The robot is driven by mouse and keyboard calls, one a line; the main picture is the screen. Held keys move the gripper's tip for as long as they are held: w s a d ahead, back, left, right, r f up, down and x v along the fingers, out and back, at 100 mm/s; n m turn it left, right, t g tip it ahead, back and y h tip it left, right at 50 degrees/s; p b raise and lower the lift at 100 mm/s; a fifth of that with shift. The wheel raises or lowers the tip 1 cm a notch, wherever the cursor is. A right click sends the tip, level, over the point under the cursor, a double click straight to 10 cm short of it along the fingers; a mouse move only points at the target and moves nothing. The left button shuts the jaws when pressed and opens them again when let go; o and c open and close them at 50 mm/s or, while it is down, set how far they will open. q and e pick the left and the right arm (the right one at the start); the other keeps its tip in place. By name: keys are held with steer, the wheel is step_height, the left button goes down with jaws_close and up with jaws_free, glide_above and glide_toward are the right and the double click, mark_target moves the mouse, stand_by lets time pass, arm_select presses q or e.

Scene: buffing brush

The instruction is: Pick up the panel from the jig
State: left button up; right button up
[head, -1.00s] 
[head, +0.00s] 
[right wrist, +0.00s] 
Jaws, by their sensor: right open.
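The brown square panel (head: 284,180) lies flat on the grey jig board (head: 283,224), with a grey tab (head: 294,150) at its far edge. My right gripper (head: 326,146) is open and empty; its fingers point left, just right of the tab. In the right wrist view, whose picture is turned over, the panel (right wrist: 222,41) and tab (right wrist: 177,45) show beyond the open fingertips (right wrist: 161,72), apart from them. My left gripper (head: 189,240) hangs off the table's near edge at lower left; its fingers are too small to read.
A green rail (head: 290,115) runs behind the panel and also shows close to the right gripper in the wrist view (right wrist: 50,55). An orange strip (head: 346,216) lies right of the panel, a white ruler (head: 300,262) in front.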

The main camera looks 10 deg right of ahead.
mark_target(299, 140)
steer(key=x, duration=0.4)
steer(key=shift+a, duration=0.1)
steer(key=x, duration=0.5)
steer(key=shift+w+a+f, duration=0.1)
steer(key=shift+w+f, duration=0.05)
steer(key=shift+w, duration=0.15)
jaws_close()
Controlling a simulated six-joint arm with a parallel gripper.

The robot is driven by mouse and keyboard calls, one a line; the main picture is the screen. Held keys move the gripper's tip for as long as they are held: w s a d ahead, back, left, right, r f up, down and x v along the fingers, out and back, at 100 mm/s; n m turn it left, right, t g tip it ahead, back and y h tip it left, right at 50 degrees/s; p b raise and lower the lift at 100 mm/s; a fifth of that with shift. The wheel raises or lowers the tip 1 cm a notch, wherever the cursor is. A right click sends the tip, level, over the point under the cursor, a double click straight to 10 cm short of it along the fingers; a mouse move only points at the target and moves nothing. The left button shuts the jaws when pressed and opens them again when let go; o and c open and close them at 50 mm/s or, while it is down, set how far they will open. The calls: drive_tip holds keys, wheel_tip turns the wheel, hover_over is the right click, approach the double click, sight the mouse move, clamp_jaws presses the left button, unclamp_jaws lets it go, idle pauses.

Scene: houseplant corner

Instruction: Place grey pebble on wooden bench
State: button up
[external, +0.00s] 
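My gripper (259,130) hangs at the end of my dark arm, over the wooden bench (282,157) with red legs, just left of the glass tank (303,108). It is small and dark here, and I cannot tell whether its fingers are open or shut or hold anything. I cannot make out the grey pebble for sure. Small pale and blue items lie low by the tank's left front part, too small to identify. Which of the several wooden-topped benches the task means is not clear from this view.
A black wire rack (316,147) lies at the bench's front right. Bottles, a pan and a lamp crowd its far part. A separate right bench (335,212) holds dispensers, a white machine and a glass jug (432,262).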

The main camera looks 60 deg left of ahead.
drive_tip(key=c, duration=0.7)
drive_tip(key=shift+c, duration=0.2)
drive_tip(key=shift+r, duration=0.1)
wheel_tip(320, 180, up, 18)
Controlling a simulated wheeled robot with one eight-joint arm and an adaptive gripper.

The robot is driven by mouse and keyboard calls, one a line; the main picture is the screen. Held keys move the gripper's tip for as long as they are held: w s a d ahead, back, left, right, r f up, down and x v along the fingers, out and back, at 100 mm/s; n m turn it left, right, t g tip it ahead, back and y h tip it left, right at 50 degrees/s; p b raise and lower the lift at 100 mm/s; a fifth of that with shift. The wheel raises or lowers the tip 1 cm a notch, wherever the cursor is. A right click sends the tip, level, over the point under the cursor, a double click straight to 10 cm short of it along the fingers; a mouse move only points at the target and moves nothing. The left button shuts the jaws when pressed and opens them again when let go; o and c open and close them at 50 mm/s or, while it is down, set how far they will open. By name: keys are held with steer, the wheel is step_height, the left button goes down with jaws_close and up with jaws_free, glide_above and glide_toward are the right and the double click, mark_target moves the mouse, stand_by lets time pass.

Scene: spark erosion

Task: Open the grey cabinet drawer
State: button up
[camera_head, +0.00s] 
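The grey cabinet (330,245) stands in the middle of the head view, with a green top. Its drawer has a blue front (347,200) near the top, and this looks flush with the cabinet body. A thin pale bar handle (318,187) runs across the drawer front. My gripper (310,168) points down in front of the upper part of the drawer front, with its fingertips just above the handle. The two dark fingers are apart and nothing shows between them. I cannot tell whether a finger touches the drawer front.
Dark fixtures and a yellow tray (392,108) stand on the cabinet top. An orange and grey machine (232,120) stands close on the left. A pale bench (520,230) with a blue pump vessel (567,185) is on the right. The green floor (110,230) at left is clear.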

———

:: Exercise directions ::
Review the material and copy each line in which the word "joint" appears.

:: Output of the task ::
Controlling a simulated six-joint arm with a parallel gripper.
Controlling a simulated wheeled robot with one eight-joint arm and an adaptive gripper.

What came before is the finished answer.